Saling menjaga dan memuliakan pasangan, adalah kuunci utama keutuhan rumah-tangga
PERCERAIAN di negeri ini kecenderungannya masih
meningkat. Data perceraian pasangan di Indonesia terus meningkat
drastis. Badan Urusan Peradilan Agama (Badilag) Mahkamah Agung (MA)
tahun 2012 mencatat selama periode 2005 hingga 2010 terjadi peningkatan
perceraian hingga 70 persen. Data Badilag, tingkat perceraian sejak
2005 terus meningkat di atas 10 persen setiap tahunnya. (Republika
online, Selasa 24/1/2012).
Data tersebut hanya sampel sederhana dari data seluruh negeri.
Tetapi, hal itu sudah cukup untuk menjadi warning, pelajaran, dan
pengalaman bagi keluarga Indonesia untuk membina keutuhan rumah tangga.
Sebab hakikat dasar perceraian bukan semata-mata ekonomi. Terbukti,
kalangan menengah ke atas juga tidak ada yang selamat dari badai
perceraian ini.
Apalagi, di kalangan selebriti. Perceraian seolah menjadi bagian dari gaya hidup. Dalam beberapa kasus, faktor utama yang melatarbelakangi kasus
perceraian selain ekonomi adalah rendahnya komitmen untuk membina rumah
tangga sebagaimana diajarkan Baginda Nabi. Padahal, perceraian adalah perkara halal namun sangat dibenci oleh-Nya.
Sempurnakan Akhlak
Di tahun-tahun belakangan ini, kasus perceraian pasangan di Indonesia
ternyata lebih banyak diajukan atas inisiatif sang istri dibandingkan
oleh suami. Hal ini terlihat dari data 346.446 pasangan yang bercerai di
sepanjang 2012 yang diambil dari pengadilan agama di seluruh Indonesia.

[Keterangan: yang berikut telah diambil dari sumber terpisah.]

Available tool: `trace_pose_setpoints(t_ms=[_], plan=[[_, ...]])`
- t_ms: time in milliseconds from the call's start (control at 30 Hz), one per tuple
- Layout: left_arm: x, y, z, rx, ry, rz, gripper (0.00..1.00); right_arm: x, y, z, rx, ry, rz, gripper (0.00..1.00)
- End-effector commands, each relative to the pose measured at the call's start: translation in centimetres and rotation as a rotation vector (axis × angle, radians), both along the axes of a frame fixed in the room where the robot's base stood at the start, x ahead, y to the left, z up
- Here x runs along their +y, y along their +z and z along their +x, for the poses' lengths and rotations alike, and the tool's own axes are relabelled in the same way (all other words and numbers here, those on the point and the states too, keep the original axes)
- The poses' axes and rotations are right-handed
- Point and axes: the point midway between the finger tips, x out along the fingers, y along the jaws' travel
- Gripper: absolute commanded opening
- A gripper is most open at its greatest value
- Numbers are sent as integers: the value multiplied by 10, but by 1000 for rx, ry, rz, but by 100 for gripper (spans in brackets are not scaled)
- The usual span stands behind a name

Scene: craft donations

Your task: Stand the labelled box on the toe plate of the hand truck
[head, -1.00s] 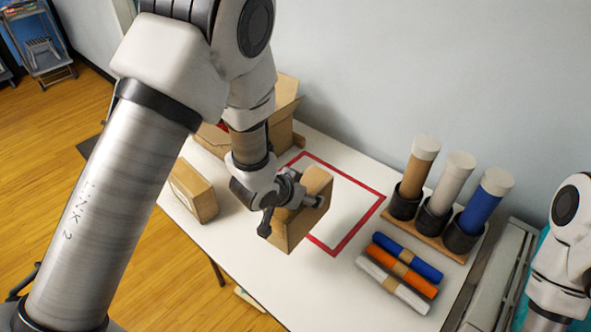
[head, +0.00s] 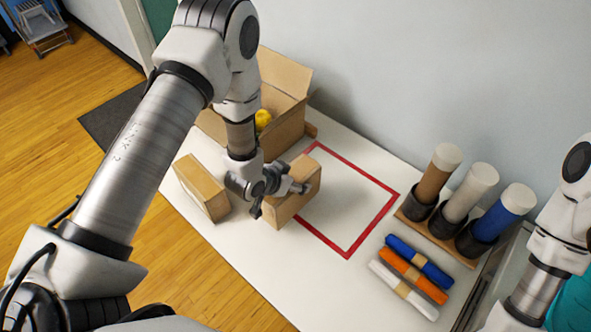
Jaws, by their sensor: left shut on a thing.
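My left gripper (head: 279,196) is shut on a small brown cardboard box (head: 298,199), at the left part of the red outline on the white table. I cannot tell whether this box touches the table. A second brown box (head: 202,189) stands apart to its left, near the table's front edge. No label can be read on either box, so I cannot tell which is the labelled one. I cannot make out a hand truck or its toe plate. My right arm shows at the right edge, but its gripper is out of view.
An open carton (head: 286,78) with a yellow thing inside stands behind the held box. The red outline (head: 373,229) is mostly clear inside. A grey metal-framed thing (head: 42,28) is far left.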

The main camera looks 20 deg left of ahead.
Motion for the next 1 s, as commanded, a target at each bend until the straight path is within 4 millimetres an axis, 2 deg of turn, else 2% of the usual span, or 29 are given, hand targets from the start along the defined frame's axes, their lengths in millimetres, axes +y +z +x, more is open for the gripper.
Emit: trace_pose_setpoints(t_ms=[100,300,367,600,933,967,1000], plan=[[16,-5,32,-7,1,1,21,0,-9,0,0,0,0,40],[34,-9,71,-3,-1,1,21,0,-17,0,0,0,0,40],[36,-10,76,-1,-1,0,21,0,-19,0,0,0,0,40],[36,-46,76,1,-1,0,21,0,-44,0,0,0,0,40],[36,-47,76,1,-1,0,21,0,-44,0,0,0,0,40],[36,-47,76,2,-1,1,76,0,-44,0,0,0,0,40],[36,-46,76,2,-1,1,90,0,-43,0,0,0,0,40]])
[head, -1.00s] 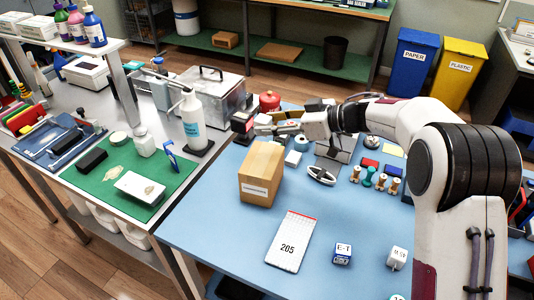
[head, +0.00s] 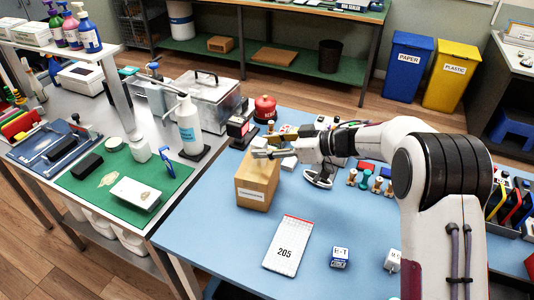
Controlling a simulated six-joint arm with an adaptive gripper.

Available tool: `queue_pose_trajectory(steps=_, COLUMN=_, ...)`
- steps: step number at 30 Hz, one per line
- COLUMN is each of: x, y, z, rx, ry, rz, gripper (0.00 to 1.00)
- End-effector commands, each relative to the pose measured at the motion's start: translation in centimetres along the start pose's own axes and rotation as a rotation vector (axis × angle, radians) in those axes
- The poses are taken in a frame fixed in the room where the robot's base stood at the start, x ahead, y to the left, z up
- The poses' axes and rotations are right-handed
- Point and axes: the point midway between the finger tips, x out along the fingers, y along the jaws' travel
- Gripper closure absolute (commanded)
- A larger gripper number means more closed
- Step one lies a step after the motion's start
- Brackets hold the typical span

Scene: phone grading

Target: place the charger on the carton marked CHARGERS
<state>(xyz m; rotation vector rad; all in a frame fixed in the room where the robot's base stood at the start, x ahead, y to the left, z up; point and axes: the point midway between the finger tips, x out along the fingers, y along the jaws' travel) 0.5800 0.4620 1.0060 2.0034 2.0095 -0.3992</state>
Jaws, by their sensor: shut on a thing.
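The tan carton (head: 257,187) stands on the blue table, with a white label on its front whose print is too small to read. My gripper (head: 259,152) is at the carton's top, reaching in from the right. It is shut on a small whitish block, the charger (head: 261,143), at its fingertips. The fingers hide part of the charger and of the carton's top. I cannot tell whether the charger touches the carton.
A white card marked 205 (head: 288,246) lies in front of the carton. Lettered cubes (head: 340,257) stand to its right. Several stamps (head: 364,181) are right.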

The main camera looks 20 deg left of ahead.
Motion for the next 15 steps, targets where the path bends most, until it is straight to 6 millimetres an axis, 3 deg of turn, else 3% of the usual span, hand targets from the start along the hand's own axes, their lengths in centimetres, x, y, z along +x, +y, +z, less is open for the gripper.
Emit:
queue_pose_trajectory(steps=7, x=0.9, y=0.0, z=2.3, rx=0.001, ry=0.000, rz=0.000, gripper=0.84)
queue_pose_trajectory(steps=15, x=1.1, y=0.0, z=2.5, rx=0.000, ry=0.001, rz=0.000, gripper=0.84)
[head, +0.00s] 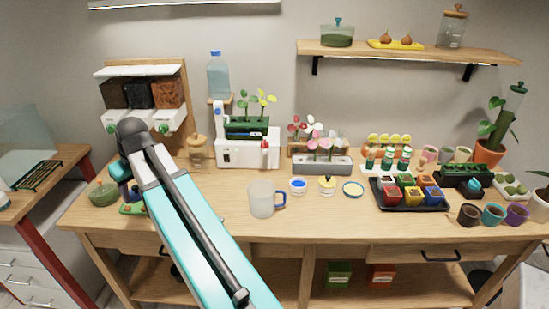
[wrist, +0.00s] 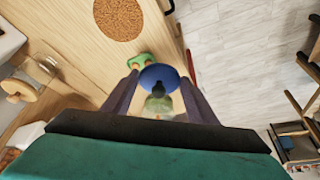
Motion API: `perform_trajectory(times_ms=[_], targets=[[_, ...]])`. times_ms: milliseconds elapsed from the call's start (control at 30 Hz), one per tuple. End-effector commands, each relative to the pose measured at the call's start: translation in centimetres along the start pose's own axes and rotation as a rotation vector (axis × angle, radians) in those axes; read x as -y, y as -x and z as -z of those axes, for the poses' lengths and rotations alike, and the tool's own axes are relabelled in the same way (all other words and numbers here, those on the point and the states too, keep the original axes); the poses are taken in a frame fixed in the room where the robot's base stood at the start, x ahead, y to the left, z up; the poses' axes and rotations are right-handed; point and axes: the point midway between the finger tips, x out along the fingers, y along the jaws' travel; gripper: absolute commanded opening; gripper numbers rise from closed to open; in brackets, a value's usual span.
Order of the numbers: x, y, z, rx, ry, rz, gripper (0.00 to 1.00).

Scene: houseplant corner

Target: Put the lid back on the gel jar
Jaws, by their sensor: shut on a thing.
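My gripper (wrist: 163,80) is over the left end of the bench, mostly behind my arm in the head view (head: 124,186). Its two fingers are closed on the sides of a blue round lid (wrist: 160,75). A small white jar with blue content (head: 298,187) stands open near the middle of the bench, far to the right of my gripper. It looks like the gel jar. The underside of the lid is hidden.
A green glass pot with a dark knob (head: 103,193) and a small green item (head: 131,209) are close to my gripper. A frosted mug (head: 262,198) stands left of the white jar. A shallow round dish (head: 353,189) lies to the right. A black tray (head: 408,205) holds coloured pots.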

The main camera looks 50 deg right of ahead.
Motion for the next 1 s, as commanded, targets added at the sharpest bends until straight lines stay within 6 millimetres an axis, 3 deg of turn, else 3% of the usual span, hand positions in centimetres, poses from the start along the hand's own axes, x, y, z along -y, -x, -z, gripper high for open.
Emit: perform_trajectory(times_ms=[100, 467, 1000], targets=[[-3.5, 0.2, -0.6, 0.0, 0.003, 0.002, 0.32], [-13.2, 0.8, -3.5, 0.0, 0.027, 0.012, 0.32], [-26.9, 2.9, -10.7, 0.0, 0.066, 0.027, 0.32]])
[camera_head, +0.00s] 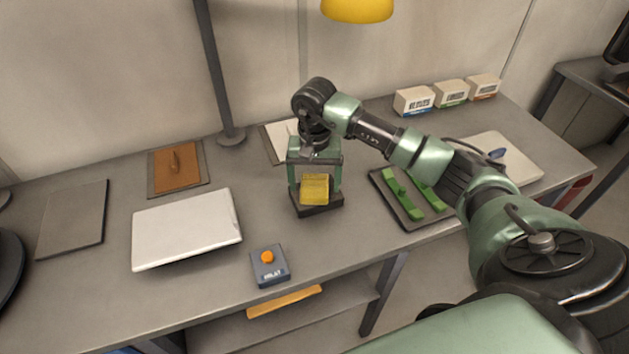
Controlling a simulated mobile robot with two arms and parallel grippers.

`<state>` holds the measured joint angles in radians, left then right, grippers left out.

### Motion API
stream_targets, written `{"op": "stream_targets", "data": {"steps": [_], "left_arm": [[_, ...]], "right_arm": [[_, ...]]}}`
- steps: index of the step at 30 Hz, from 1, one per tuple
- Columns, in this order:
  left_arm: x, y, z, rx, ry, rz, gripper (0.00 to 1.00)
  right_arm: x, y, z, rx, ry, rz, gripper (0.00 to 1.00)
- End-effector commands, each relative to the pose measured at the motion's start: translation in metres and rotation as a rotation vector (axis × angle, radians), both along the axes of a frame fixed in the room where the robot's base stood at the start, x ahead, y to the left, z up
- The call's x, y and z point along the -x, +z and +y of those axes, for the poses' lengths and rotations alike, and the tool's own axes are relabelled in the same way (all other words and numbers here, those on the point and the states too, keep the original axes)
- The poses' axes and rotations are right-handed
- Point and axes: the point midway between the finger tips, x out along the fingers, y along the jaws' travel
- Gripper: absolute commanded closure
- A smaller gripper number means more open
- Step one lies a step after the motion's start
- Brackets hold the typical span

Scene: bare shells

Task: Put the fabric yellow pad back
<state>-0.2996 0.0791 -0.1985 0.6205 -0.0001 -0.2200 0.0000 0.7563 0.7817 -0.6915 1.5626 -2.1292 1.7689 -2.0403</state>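The yellow pad (314,190) is a small block near the middle of the table, at the lower end of my right gripper (317,186). The gripper points down, with a green side part on each side of the pad. A dark flat piece (319,210) shows just under the pad; I cannot tell whether it is a holder or part of the gripper. I cannot make out whether the fingers touch the pad. An empty dark grey mat (73,218) lies at the far left of the table. My left gripper is not in view.
On the grey table (215,290) are a white laptop-like slab (186,230), an orange-button box (270,267), a brown pad on a mat (175,169), green pieces on a dark tray (408,220), and three small boxes (450,94). A lamp post (214,70) stands behind.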

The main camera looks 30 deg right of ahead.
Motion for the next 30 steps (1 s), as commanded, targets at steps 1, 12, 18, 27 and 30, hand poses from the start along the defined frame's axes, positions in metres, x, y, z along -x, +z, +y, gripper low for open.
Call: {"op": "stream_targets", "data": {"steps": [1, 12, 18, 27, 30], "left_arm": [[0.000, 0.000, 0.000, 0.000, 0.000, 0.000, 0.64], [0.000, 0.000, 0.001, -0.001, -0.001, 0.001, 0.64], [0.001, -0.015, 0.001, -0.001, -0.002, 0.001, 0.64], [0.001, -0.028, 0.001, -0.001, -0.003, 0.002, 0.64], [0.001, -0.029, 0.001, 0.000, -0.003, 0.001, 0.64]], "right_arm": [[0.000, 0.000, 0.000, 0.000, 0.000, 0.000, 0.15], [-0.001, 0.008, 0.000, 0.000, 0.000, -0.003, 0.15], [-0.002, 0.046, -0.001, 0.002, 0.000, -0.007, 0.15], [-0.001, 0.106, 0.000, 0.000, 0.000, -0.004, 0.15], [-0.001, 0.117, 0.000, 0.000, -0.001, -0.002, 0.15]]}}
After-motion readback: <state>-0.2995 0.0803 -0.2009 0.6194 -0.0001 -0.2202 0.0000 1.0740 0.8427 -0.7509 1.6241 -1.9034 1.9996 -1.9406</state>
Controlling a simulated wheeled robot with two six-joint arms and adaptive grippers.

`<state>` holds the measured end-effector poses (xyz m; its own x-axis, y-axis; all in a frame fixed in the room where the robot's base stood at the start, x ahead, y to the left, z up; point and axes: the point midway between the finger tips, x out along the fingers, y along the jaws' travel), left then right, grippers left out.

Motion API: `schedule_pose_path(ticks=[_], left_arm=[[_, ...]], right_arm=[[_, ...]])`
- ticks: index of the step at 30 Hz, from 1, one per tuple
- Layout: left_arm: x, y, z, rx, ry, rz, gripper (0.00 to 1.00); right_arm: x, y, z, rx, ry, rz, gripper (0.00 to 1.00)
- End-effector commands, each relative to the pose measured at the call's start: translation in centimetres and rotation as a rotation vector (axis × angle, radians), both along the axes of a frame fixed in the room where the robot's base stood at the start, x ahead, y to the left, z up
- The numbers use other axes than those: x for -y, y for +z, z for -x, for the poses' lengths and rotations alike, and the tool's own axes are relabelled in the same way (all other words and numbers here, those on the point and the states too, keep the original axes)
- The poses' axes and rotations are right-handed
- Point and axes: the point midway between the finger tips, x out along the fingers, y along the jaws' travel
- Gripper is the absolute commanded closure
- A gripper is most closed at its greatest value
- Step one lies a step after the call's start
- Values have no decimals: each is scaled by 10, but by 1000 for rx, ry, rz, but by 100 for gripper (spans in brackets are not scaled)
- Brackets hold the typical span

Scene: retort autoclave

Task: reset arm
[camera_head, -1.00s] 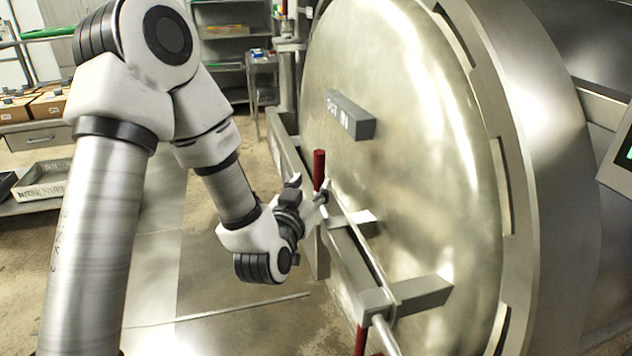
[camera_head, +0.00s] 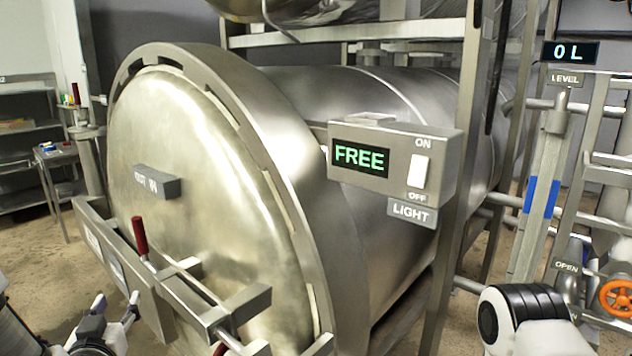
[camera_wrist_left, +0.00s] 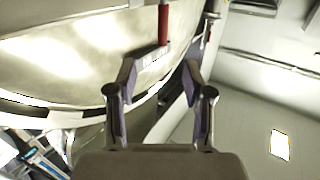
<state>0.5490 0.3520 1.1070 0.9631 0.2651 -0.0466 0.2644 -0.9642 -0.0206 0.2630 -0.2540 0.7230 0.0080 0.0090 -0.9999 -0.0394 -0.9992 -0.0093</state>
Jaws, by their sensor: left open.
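My left gripper (camera_head: 117,306) is open and empty at the lower left of the head view, in front of the autoclave door (camera_head: 195,190). It is apart from the upright red handle (camera_head: 139,235) on the door's latch bar (camera_head: 160,290), lower and to the left of it in the picture. In the left wrist view my open left gripper (camera_wrist_left: 160,75) frames the red handle (camera_wrist_left: 163,25), which appears beyond the fingers. Part of my right arm shows at the lower right of the head view; its gripper is not in view.
A control box (camera_head: 395,160) reading FREE, with a LIGHT switch, is on the autoclave's side. At right are pipes, a level display (camera_head: 570,53) reading 0 L and an orange valve wheel (camera_head: 617,297). A shelf rack (camera_head: 25,150) stands at the back left.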

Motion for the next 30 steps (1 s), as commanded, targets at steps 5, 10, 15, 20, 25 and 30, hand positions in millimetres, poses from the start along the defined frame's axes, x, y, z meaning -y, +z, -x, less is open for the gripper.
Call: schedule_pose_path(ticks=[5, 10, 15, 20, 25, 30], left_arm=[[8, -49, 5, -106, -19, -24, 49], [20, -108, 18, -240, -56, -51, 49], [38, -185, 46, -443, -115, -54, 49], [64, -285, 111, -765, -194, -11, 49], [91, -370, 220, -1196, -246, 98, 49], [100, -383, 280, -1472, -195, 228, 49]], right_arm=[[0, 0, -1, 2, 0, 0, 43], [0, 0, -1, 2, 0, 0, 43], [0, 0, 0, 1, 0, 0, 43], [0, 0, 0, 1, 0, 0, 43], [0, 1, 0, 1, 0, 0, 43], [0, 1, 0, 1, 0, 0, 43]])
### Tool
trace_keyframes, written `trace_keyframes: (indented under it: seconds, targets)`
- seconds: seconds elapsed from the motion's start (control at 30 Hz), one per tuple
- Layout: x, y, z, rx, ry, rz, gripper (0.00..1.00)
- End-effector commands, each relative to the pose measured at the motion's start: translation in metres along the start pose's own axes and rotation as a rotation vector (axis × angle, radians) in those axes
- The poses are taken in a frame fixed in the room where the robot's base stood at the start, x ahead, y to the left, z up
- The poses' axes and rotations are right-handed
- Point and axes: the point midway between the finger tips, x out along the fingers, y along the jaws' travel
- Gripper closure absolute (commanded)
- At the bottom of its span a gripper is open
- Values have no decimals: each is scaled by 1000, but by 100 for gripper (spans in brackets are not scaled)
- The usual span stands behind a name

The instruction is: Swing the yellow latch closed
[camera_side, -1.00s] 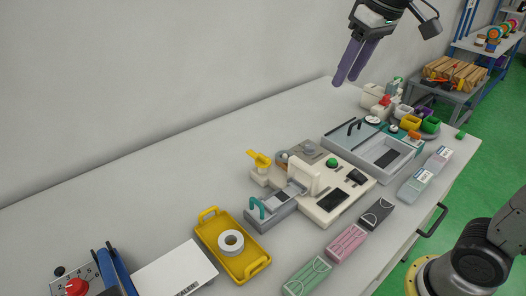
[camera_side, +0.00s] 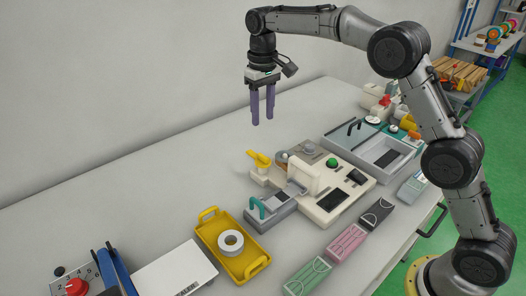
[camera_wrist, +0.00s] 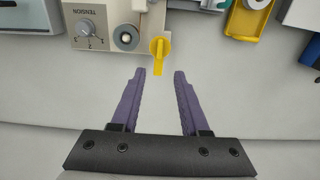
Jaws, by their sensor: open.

"Tahun 2012 pengadilan agama termasuk mahkamah syariah menangani
perkara 476.961 kasus. Perkara ini naik 11,52 persen dari tahun
sebelumnya yang menerima 363.041 perkara," demikian lansir Mahkamah
Agung (MA) dalam siaran persnya. (Detiknews.com, Kamis, 14/3/2013).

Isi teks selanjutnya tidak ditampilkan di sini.